Bob Dylan/The Band: Before the Flood [Asylum, 1974]
At its best, this is the craziest and strongest rock and roll ever recorded. All analogous live albums fall flat. The Rolling Stones are mechanical dolls by comparison, the Faces merely sloppy, the Dead positively quiet. The MC5 achieved something similar by ignoring musicianship altogether, but while the Band sounds undisciplined, threatening to destroy their headlong momentum by throwing out one foot or elbow too many, they never abandon their enormous technical ability. In this they follow the boss. When he sounded thin on Planet Waves, so did they. Now his voice settles in at a rich bellow, running over his old songs like a truck. I agree that a few of them will never walk again, but I treasure the sacrilege; Uncle Bob purveying to the sports arena masses. We may never even know whether this is a masterpiece1.

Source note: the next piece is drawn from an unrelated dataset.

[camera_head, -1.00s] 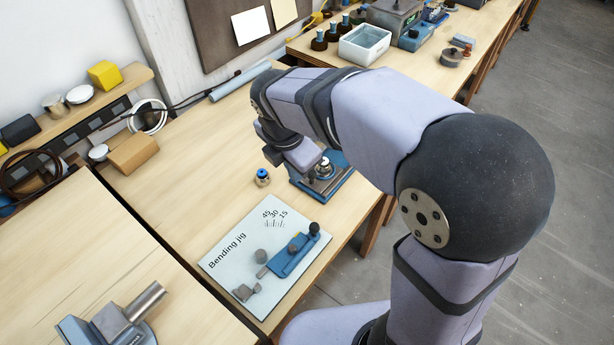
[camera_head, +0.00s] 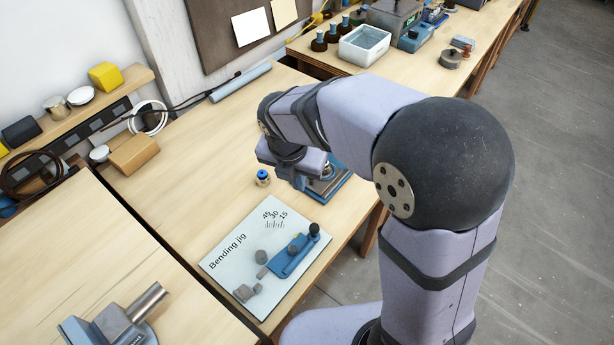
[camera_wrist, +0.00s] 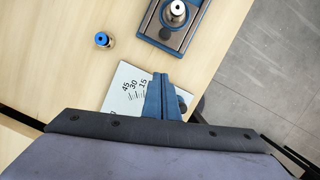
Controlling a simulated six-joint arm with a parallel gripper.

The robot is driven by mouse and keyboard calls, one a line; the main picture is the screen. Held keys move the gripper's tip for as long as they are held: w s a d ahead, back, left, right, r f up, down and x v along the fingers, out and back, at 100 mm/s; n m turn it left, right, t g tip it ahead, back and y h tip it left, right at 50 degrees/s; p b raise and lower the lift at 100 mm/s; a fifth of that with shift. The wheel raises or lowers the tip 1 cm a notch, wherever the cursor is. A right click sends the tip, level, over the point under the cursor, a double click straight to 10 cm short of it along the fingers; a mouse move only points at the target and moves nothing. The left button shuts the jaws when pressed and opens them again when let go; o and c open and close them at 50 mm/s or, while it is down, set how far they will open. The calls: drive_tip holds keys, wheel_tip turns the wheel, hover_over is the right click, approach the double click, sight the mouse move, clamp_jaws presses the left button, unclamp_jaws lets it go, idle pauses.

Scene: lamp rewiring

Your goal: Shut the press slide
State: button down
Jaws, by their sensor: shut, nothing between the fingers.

Robert Christgau, Dean of American Rock Critics
Bob Dylan and The Band’s 1974 Tour parting gift, Before The Flood (Asylum Records, 1974), while a classic live recording in its own right, was merely the coda to a two-month long, historically seismic experience encompassing a 40-concert, 30-date, 21-city tour beginning on January 3, 1974, and ending on February 14, 1974. It was to be Dylan’s first tour since his Bob Dylan World Tour 1966, shortly after which the singer suffered a motorcycle accident and withdrew from touring. Stylistically, Dylan picks up where he left off: applying the postmodern principle of deconstruction to his material. Forget every studio album before Dylan recasts his material in a bright and brutal light. A light that, if stared into, will seize and squeeze one’s understanding of music.
The 1966 World Tour took place between the releases of Highway 61 Revisited (Columbia, 1965) and Blonde on Blonde (Columbia, 1966), a productive period for the singer. Following his motorcycle accident and time away from touring, Dylan kept busy in the studio, creating (with the Band) the music that later became The Basement Tapes (Columbia, 1975). Also during this period, Dylan recorded and released John Wesley Harding (Columbia, 1967), Nashville Skyline (Columbia, 1969), Self Portrait (Columbia, 1970), New Morning (Columbia, 1970), Pat Garrett & Billy The Kid (Columbia, 1973), Dylan (Columbia, 1973), and Planet Waves (Columbia, 1974) where the singer reunited with The Band, conjuring from some potent voodoo dust what would become their joint 1974 Tour.
Honoring the 50th anniversary of the commercial release of Before The Flood, Columbia Records (among other notables) released the 27-CD set Bob Dylan and The Band - The 1974 Live Recordings. The announcement of the release caused a stirring in the loins of Baby Boomers, one both welcome and frightening. This box set is a lot of things, but we should discuss first what it is not:
It is not an exhaustive testament of the 1974 tour in the same way that the Grateful Dead cataloged their Europe '72: The Complete Recordings (Rhino, 2011).
It does not give equal time to The Band’s performances at each concert. The set includes only Dylan's performances. The set does not include The Band’s sets, which typically made up a third of each show.
This article is the first in a series meant to focus on a single, superior cut from each performance. While the performances on Before The Flood are superlative, they might not be definitive considering the additional material provided by this set. I will compare the chosen selection with that released on Before The Flood, and sometimes, they will be one and the same.
This essay and its subsequent subordinate pieces gleefully collapse into the singularity that is Ray Padgett’s Bob Dylan Black Hole “A Show-By-Show Listening Guide to Bob Dylan's Massive '1974 Live Recordings' Box Set2” from his excellent and Dylan-exhaustive Substack Flagging Down The Double E’s. I do not mean to compete with Mr. Padgett’s denouement; only merely accent it. I recommend this website to all music lovers.
Robert Christgau: Album: Bob Dylan/The Band: Before the Flood. (2024). Robertchristgau.com. https://www.robertchristgau.com/get_album.php?id=370
Padgett, R. (2024, September 20). A Show-By-Show Listening Guide to Bob Dylan’s Massive ’1974 Live Recordings’ Box Set. Flaggingdown.com; Flagging Down the Double E’s. https://www.flaggingdown.com/p/a-show-by-show-listening-guide-to
I think that tour was at once an exorcism (from being legendary) and an affirmation (of why Bob Dylan is legendary).